Among the lines below, count those with "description". Give the total alone.

[Extracted data entries]
• • • • • • •

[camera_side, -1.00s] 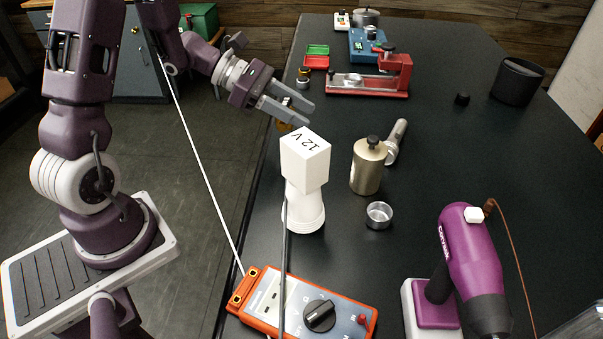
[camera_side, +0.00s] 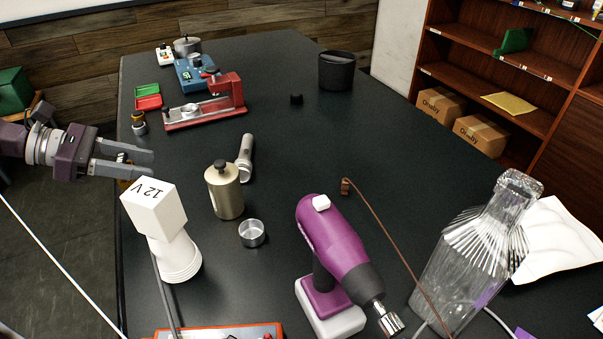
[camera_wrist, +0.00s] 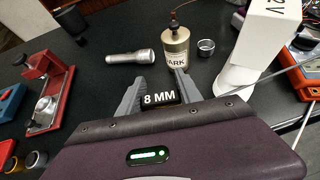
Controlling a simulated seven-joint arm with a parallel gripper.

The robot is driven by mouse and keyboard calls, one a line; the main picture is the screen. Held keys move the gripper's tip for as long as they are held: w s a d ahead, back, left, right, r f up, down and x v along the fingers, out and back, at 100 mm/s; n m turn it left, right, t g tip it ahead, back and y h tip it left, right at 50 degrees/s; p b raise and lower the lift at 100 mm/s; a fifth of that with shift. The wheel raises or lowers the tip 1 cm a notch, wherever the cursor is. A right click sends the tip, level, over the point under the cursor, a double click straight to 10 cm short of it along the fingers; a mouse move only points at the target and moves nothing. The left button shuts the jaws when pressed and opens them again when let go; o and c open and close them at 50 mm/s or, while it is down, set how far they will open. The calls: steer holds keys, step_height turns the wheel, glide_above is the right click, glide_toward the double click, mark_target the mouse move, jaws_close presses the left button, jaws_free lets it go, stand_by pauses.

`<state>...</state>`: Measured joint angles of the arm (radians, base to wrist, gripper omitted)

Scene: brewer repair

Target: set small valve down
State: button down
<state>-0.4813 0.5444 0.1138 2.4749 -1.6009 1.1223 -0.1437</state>
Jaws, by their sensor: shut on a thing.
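My gripper (camera_side: 149,162) is over the left edge of the black table, behind the white 12 V block. In the wrist view my gripper (camera_wrist: 161,84) is shut on a small dark piece marked 8 MM (camera_wrist: 160,99), which I take to be the small valve. In the side view the small valve (camera_side: 123,157) shows only as a dark and brassy bit between the fingers, with brass below them. The fingers hide most of it, and I cannot tell whether it touches the table.
The white 12 V block (camera_side: 153,204) stands close in front of my gripper. A metal canister (camera_side: 223,190), a silver cup (camera_side: 252,233) and a flashlight (camera_side: 245,158) are to the right. A red stand (camera_side: 205,112) and a brass-and-black fitting (camera_side: 138,123) are behind. The table's right middle is mostly clear.

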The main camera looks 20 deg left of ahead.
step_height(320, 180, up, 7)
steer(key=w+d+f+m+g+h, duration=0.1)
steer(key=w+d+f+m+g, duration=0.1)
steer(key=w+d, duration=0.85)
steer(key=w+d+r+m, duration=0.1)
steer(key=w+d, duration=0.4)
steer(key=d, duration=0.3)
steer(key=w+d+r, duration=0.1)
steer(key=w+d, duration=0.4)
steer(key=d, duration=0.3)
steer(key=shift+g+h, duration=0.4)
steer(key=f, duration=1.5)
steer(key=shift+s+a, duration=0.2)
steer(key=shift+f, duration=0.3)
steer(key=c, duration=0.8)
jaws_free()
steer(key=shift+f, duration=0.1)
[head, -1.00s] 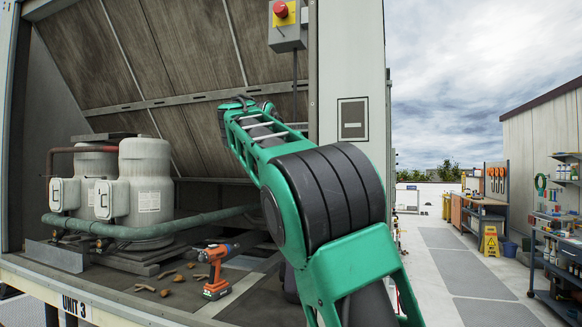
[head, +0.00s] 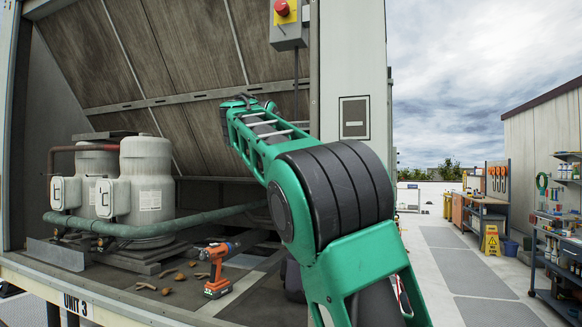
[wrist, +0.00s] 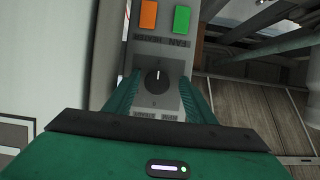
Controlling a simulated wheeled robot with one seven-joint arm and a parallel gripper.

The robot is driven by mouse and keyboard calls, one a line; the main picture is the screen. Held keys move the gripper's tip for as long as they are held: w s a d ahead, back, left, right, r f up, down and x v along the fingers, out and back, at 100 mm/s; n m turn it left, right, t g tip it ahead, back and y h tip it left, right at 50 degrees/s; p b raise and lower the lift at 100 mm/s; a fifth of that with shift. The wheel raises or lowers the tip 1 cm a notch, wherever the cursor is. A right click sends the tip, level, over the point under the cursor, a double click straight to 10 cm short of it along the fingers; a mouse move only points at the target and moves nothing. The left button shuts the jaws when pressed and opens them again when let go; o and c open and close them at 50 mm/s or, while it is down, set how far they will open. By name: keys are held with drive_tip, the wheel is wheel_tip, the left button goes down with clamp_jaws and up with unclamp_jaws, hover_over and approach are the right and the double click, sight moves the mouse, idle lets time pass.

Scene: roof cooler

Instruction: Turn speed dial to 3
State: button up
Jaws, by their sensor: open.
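The speed dial (wrist: 157,82) is a round black knob with a white pointer mark, on a grey control panel (wrist: 158,50) in the wrist view. The mark points toward the top of that picture. The lettering around the dial is upside down and too small to read. My gripper (wrist: 160,90) is open, with one green finger on each side of the dial. I cannot tell whether either finger touches it. In the head view the dial and my fingers are hidden.
An orange switch (wrist: 148,14) and a green switch (wrist: 182,19) sit on the panel beyond the dial. A red stop button (head: 281,7) is on a grey box. Tanks (head: 146,190), a pipe and a drill (head: 216,268) stand on the unit's deck at the left.

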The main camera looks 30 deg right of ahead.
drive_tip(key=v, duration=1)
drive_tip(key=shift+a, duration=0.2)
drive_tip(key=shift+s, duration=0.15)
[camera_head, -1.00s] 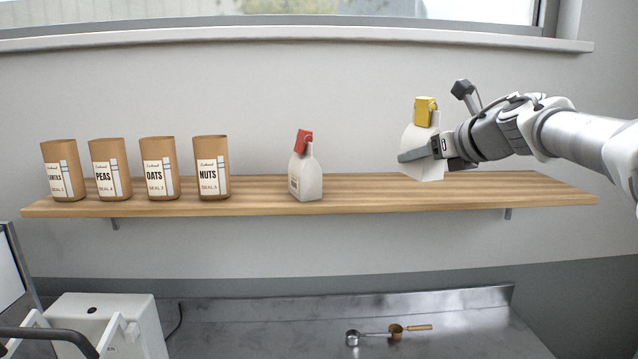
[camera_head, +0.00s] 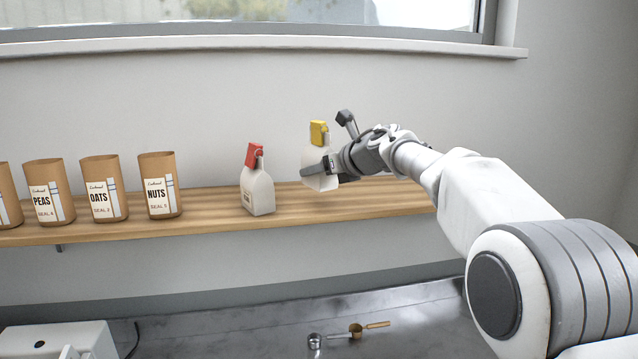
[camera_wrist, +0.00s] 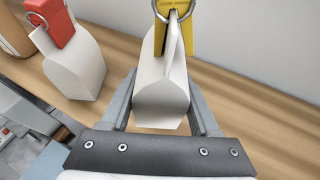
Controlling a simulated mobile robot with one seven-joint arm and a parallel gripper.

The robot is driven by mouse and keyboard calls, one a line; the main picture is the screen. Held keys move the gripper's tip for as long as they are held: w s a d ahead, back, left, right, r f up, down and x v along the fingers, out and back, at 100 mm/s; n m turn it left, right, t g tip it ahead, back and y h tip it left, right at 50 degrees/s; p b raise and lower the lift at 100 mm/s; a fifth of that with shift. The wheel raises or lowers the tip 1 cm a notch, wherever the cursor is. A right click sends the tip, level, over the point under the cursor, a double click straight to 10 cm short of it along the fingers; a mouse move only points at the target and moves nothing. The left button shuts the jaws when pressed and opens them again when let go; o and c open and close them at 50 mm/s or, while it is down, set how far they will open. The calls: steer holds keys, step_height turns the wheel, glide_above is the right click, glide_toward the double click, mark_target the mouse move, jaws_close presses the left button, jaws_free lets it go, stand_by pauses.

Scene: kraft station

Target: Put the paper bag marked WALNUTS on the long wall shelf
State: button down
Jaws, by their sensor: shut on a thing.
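A white paper bag with a yellow clip is in my gripper (camera_head: 318,172). The bag (camera_head: 314,158) is upright or nearly so, over the right part of the long wooden wall shelf (camera_head: 290,203). I cannot tell whether its base touches the shelf. In the wrist view my gripper (camera_wrist: 162,82) has one finger on each side of the bag (camera_wrist: 160,95), with the yellow clip (camera_wrist: 175,28) at its top. No lettering on this bag is readable. A second white bag (camera_head: 258,193) with a red clip stands on the shelf to the left; its label is too small to read.
Brown pouches marked NUTS (camera_head: 160,188), OATS (camera_head: 104,190) and PEAS (camera_head: 48,194) stand in a row on the left of the shelf. The shelf is clear to the right of the held bag. Measuring scoops (camera_head: 355,330) lie on the metal counter (camera_head: 250,335) below.

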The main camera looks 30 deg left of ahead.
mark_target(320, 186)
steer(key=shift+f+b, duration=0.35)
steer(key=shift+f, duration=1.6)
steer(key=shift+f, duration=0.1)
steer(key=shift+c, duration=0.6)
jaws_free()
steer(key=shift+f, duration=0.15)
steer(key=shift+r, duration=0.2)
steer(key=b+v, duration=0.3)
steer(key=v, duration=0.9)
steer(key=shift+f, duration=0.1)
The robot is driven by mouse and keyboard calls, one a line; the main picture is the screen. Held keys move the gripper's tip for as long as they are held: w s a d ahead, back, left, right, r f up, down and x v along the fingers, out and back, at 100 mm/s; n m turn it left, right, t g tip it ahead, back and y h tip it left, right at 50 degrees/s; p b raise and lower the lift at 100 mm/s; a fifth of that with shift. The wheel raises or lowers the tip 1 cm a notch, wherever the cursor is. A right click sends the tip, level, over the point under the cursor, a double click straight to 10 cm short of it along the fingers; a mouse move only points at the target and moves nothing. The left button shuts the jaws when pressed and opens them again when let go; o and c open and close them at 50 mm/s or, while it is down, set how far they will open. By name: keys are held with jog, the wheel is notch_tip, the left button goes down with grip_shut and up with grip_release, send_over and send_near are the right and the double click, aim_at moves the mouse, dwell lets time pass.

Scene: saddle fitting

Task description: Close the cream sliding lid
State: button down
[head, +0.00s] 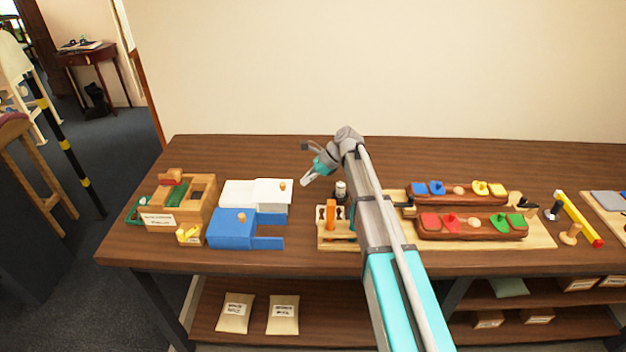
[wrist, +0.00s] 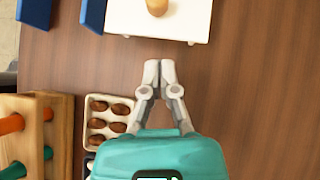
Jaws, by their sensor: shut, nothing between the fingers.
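The cream sliding lid (head: 270,189) is a flat panel with a small wooden knob, at the back left of the bench above blue parts. A lower white panel (head: 236,194) adjoins its left side. In the wrist view the lid (wrist: 170,28) shows at the top edge with its knob, partly cut off. My gripper (head: 307,180) is just right of the lid in the head view. In the wrist view my gripper (wrist: 159,65) is shut and empty, its fingertips apart from the lid's near edge with brown tabletop between. How far the lid is open I cannot tell.
A blue box with a knob (head: 230,231) stands in front of the lid. A wooden box (head: 205,190) is at the far left. A peg stand (wrist: 30,108) and a white tray of brown pieces (wrist: 95,124) lie near my gripper. Bare bench (wrist: 240,90) is on the right.

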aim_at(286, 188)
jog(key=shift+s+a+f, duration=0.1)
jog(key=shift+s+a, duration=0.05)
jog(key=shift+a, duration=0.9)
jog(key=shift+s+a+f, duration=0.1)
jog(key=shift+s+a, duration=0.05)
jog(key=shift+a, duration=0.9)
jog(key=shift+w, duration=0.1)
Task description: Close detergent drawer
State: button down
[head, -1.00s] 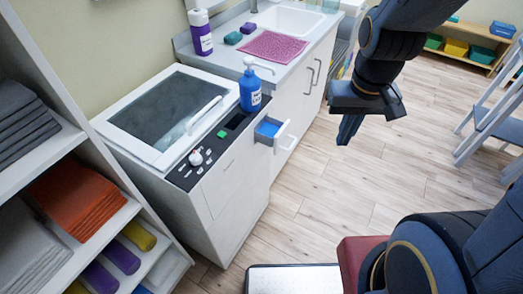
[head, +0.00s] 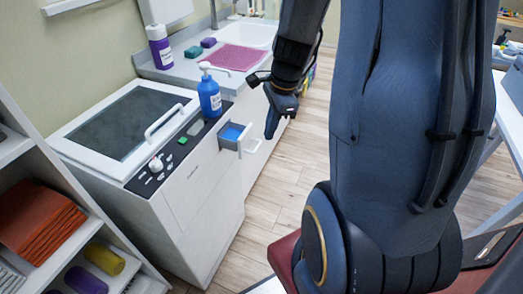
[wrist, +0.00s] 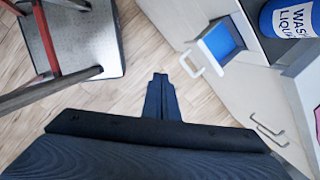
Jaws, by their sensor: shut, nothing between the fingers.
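The detergent drawer (head: 234,136) sticks out of the upper front of the white washing machine (head: 180,195), with blue inside. Its white handle (head: 250,143) faces out over the floor. In the wrist view the open drawer (wrist: 220,42) is at upper right, with its handle (wrist: 191,64) on the left side. My gripper (head: 270,132) is shut and empty, pointing down, just right of the handle in the head view. In the wrist view the shut fingers (wrist: 160,82) are left of the handle, with floor showing between them. I see no contact.
A blue pump bottle (head: 209,97) labelled washing liquid stands on the machine top close to the drawer. A sink counter (head: 185,66) adjoins behind. A towel shelf (head: 85,210) is at left. Open wood floor (head: 262,190) lies before the machine.

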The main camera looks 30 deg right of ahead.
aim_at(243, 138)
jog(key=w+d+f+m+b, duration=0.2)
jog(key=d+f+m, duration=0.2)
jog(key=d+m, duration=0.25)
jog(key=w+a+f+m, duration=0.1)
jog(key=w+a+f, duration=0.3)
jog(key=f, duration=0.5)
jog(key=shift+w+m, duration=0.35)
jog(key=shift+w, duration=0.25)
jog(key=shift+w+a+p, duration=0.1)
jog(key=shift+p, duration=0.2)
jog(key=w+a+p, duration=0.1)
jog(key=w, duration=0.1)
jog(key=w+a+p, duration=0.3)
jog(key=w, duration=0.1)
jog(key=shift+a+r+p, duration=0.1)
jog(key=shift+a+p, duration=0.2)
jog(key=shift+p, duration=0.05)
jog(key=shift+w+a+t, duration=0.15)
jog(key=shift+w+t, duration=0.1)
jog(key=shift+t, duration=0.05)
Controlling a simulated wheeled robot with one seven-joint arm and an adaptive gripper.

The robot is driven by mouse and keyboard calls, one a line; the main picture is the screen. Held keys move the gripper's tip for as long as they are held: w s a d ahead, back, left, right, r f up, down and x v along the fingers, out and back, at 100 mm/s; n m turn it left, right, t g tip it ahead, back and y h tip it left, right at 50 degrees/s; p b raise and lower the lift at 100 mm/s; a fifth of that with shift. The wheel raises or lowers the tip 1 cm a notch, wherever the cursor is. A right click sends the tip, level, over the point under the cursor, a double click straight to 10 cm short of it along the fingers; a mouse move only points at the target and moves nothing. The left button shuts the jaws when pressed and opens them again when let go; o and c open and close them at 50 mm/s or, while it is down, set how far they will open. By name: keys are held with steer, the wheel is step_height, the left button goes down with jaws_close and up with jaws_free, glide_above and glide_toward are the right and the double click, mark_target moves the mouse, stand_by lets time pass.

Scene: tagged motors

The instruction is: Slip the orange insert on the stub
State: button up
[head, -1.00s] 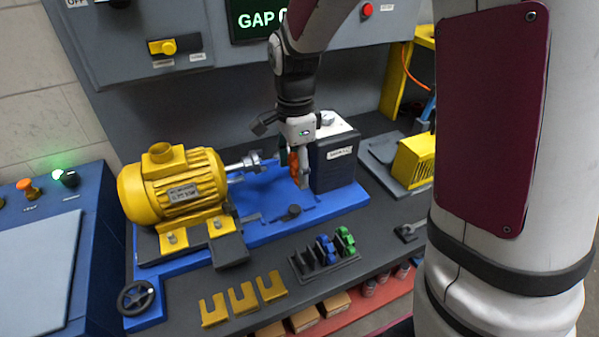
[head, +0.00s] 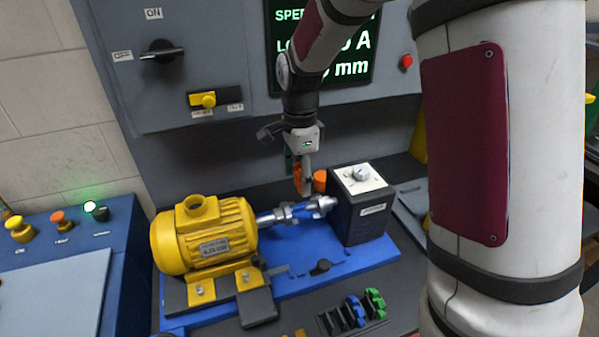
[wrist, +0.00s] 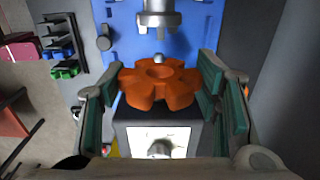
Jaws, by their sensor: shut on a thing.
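The orange insert (head: 321,179) is a lobed star with a central hole. It also shows in the wrist view (wrist: 148,91), flat toward the camera, with its hole visible. My gripper (head: 308,184) is shut on it, a green-padded finger (wrist: 211,85) on each side. The insert is above the silver coupling parts (head: 318,204), beside the dark box (head: 362,220). In the wrist view a silver jawed hub (wrist: 158,20) lies beyond the insert, apart from it.
The yellow motor (head: 205,240) stands left on the blue base (head: 320,258). A dark rack (head: 342,320) holds blue and green inserts in front. A grey panel with a screen (head: 330,60) rises behind. Free room lies above the base's front part.

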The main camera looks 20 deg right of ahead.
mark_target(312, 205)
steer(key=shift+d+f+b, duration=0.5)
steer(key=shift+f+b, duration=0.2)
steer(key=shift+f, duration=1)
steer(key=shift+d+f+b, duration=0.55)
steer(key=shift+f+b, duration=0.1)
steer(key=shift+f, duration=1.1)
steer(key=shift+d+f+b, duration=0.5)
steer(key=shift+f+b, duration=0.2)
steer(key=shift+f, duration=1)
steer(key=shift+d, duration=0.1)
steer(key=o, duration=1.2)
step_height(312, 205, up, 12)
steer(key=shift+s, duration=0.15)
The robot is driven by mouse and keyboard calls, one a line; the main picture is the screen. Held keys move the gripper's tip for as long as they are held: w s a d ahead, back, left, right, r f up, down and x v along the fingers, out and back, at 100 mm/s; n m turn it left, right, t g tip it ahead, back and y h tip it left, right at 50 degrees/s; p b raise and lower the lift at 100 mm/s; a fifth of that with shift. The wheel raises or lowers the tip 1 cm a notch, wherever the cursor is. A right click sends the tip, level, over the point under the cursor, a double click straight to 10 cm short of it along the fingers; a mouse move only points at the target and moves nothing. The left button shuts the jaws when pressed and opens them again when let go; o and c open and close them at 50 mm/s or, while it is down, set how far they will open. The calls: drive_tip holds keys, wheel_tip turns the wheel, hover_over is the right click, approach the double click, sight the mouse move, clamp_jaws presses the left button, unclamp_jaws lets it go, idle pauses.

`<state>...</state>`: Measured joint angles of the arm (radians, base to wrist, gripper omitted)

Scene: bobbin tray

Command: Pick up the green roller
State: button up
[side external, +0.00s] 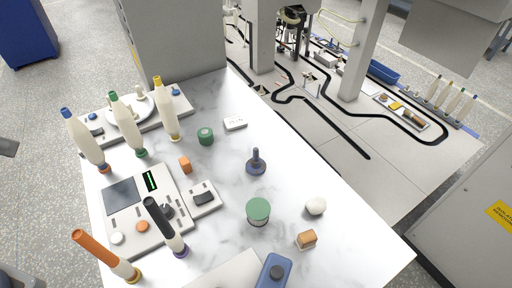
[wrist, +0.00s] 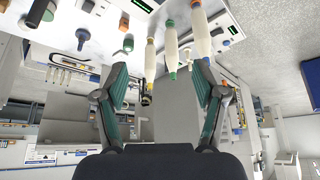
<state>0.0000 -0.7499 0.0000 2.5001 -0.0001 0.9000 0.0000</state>
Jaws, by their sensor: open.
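In the side external view, a short green cylinder (side external: 205,136) stands on the white marbled table near the far bobbins. A larger green-topped round piece (side external: 258,211) stands nearer the front; I cannot tell for certain which is the green roller. The wrist view shows a small green piece (wrist: 128,43) upper left of centre, beyond the fingers. My gripper (wrist: 160,72) is open, its two teal-padded fingers wide apart with nothing held between them. It does not show in the side external view.
Tall cream bobbins with coloured tips, such as the yellow-tipped one (side external: 168,112), stand at the left. A grey control panel (side external: 122,197), an orange cube (side external: 185,164), a dark blue knobbed piece (side external: 256,163) and a white ball (side external: 316,206) share the table. The right table edge is open.

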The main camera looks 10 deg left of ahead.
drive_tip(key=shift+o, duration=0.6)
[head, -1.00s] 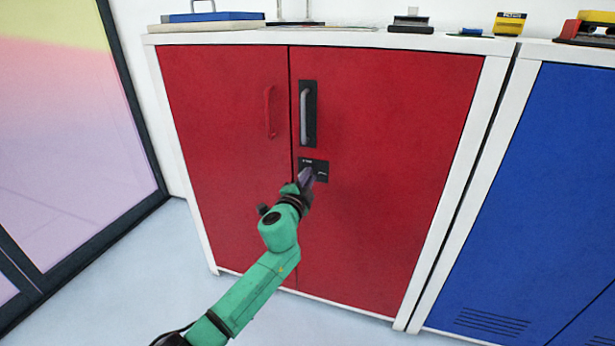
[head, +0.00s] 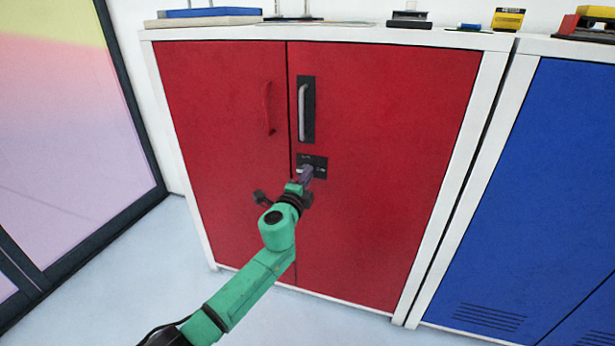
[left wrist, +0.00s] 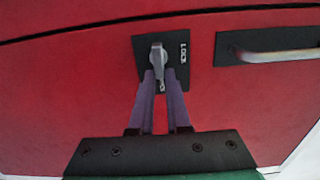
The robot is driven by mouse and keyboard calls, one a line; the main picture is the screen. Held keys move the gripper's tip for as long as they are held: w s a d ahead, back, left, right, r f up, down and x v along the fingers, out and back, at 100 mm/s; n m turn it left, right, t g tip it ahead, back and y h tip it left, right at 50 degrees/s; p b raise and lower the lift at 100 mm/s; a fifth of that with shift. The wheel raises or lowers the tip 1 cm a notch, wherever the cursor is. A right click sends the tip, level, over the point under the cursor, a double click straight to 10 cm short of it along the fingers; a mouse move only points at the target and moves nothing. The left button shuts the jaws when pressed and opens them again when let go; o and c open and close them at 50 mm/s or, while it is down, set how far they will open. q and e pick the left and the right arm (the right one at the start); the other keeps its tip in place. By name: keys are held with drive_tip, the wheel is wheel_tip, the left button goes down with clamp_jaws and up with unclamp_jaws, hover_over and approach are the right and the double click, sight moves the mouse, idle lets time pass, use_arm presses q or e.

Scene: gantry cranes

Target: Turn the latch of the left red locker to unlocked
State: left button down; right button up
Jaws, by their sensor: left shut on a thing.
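The red locker (head: 390,120) has two doors. On its right door a black latch plate (head: 320,160) sits below the door handle. The left wrist view shows the plate (left wrist: 204,50) with the word LOCK and a grey latch knob (left wrist: 158,55). My left gripper (head: 306,173) is at the plate, its fingertips (left wrist: 159,76) shut on the latch knob from both sides. The fingers hide part of the plate and the rest of its lettering. My right gripper is not in view.
A grey handle on a black plate (head: 311,110) is just above the latch. A red handle (head: 267,108) is on the left door. A blue locker (head: 540,180) stands to the right. Several items lie on the locker top. A glazed door (head: 70,110) is at the left.

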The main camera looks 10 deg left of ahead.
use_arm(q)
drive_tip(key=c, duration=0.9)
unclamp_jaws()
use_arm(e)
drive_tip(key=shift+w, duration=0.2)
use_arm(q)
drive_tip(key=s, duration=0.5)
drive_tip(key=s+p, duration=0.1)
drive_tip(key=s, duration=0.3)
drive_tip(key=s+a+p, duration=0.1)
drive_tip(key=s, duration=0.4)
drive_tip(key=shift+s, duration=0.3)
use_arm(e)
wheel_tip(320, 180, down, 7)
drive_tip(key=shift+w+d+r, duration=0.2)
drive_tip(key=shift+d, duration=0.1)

• • • • • • •

Solution ▸ 2